• [WHAT YOU ARE ASKED TO DO] Leaving the pictures aside, transcribe every line below exactly.

• [DATA PROVIDED]
** start **

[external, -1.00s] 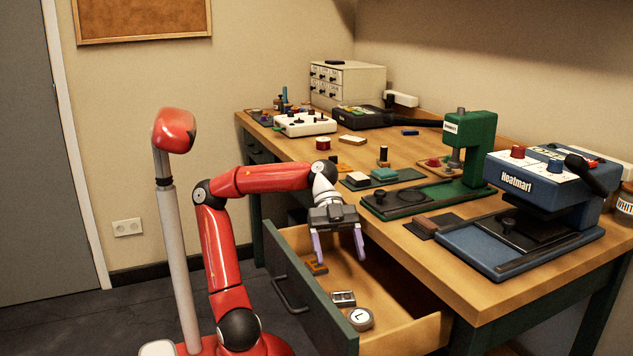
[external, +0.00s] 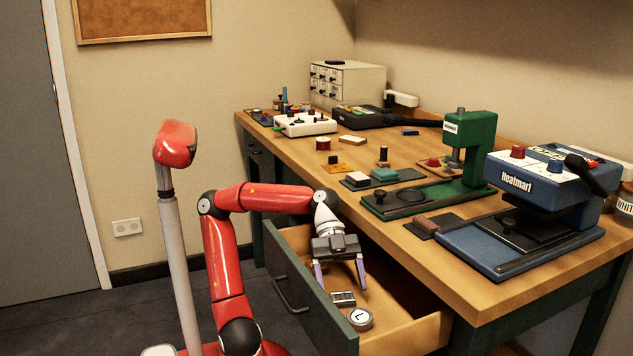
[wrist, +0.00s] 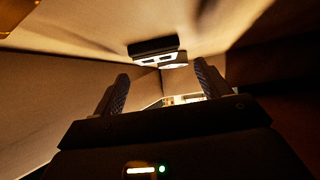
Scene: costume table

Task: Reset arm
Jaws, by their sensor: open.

** end **

• [ANSWER FOR THE TASK]
[external, -1.00s] 
[external, +0.00s] 
[wrist, +0.00s] 
Scene: costume table

Task: Reset arm
Jaws, by their sensor: open.

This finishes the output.